Exercise goal
All of the data should be output character for character, except the pictures.

▼

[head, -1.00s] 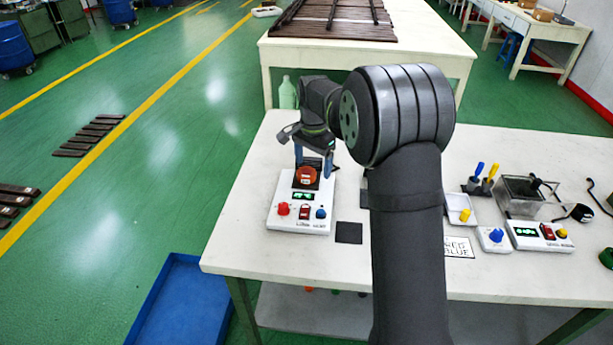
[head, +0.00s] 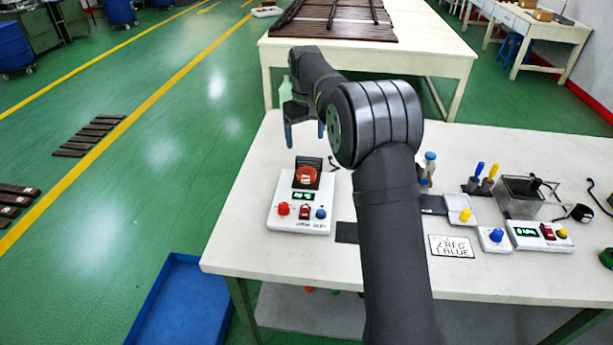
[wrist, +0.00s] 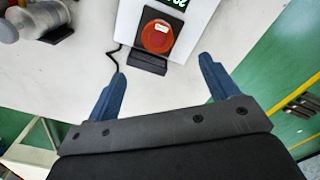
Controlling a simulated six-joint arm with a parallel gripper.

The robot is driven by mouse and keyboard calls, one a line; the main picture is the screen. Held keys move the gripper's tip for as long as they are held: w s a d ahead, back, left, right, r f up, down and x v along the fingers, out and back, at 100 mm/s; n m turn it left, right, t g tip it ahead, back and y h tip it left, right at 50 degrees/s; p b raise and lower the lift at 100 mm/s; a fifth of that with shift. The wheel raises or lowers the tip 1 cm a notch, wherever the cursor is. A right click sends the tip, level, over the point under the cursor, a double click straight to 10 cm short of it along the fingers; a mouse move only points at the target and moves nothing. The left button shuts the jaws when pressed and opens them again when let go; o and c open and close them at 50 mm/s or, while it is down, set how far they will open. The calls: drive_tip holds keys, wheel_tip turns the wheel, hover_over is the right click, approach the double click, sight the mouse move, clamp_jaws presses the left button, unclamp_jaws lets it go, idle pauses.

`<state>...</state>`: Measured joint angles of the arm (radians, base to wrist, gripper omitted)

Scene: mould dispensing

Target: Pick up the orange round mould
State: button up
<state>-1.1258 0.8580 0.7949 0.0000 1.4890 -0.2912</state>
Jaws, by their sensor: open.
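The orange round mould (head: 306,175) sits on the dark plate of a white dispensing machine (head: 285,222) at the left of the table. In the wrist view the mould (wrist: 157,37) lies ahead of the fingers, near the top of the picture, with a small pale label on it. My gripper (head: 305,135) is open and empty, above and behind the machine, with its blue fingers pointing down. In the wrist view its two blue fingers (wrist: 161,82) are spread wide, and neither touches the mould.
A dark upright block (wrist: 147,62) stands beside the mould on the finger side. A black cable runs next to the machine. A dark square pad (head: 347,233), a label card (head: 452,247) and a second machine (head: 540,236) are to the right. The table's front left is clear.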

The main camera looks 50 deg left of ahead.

▲

Task output
[head, -1.00s] 
[head, +0.00s] 
[wrist, +0.00s] 
Controlling a simulated six-joint arm with a parallel gripper.

The robot is driven by mouse and keyboard calls, one a line; the main picture is the screen. Held keys move the gripper's tip for as long as they are held: w s a d ahead, back, left, right, r f up, down and x v along the fingers, out and back, at 100 mm/s; n m turn it left, right, t g tip it ahead, back and y h tip it left, right at 50 degrees/s; p b raise and lower the lift at 100 mm/s; a fifth of that with shift. The wheel raises or lowers the tip 1 cm a notch, wherever the cursor is. A right click sends the tip, level, over the point under the cursor, a double click straight to 10 cm short of it along the fingers; a mouse move only points at the target and moves nothing. The left button shuts the jaws when pressed and opens them again when let go; o and c open and close them at 50 mm/s or, while it is down, set how far they will open. The calls: drive_tip holds keys, wheel_tip turns the wheel, hover_over is the right click, approach the double click, sight the mouse move, clamp_jaws presses the left button, unclamp_jaws lets it go, idle pauses.

`<state>...</state>`: Measured joint angles of the arm (radians, base to wrist, gripper omitted)

Scene: mould dispensing

Target: Pick up the orange round mould
State: button up
<state>-1.1258 0.8580 0.7949 0.0000 1.4890 -0.2912</state>
Jaws, by their sensor: open.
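The orange round mould (head: 306,175) sits on the dark plate of a white dispensing machine (head: 285,222) at the left of the table. In the wrist view the mould (wrist: 157,37) lies ahead of the fingers, near the top of the picture, with a small pale label on it. My gripper (head: 305,135) is open and empty, above and behind the machine, with its blue fingers pointing down. In the wrist view its two blue fingers (wrist: 161,82) are spread wide, and neither touches the mould.
A dark upright block (wrist: 147,62) stands beside the mould on the finger side. A black cable runs next to the machine. A dark square pad (head: 347,233), a label card (head: 452,247) and a second machine (head: 540,236) are to the right. The table's front left is clear.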

The main camera looks 50 deg left of ahead.

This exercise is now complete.